Entries from a robot dataset

######

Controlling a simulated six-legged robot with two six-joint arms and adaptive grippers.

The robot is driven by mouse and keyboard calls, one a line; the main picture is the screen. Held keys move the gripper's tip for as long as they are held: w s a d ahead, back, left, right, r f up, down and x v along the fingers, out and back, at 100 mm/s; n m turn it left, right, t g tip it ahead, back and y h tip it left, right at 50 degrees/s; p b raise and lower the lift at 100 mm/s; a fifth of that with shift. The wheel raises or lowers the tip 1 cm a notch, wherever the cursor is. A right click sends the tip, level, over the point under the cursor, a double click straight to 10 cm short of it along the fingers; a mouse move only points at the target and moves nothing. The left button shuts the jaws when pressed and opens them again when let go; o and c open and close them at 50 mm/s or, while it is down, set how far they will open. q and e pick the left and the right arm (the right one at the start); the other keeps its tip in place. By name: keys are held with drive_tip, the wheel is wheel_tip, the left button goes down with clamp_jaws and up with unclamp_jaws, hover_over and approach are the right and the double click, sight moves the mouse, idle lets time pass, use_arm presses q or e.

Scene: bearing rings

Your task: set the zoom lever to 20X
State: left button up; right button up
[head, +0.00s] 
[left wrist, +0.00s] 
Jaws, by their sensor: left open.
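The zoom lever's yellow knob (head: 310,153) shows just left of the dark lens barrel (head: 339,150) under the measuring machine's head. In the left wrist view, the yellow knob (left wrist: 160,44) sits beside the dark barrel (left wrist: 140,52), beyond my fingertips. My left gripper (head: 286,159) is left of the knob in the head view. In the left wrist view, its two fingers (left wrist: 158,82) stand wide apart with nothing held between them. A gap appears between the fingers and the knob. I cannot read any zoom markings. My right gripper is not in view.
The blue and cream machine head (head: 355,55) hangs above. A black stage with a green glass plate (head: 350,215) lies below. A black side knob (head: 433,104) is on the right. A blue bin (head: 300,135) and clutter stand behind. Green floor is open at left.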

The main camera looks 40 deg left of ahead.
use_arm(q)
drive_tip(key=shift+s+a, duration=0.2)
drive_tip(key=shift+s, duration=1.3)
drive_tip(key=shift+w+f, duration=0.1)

######

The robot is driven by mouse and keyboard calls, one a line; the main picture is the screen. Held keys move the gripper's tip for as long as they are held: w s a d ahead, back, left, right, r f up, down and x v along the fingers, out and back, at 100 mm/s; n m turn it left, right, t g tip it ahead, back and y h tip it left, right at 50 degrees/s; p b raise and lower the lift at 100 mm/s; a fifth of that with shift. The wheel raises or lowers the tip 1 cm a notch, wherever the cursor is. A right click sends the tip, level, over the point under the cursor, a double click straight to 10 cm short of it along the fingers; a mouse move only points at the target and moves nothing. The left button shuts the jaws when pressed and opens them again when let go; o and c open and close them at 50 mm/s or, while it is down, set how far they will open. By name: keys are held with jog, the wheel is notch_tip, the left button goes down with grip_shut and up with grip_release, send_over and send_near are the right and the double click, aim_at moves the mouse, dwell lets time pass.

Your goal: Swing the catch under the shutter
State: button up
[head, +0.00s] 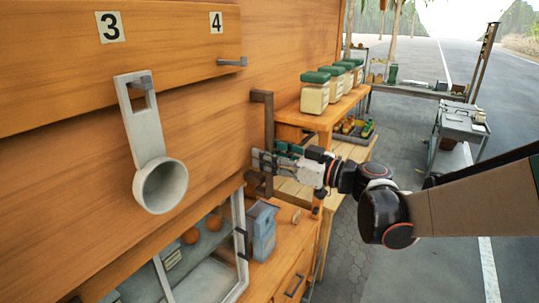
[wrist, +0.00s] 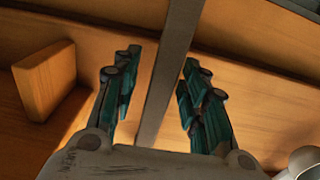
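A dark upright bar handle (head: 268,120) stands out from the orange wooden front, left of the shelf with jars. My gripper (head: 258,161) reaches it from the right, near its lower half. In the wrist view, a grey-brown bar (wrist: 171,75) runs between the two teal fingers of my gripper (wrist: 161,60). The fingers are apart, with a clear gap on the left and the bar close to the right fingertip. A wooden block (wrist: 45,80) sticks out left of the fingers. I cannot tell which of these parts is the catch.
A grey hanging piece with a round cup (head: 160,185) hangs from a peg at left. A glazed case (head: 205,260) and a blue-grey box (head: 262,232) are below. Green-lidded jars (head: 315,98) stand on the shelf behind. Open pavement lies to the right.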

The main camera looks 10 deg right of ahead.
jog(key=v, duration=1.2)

######

Written instruction: Find the word "State" in the data and show each line that holds it.

Result of this task:
State: left button up; right button up
State: button up

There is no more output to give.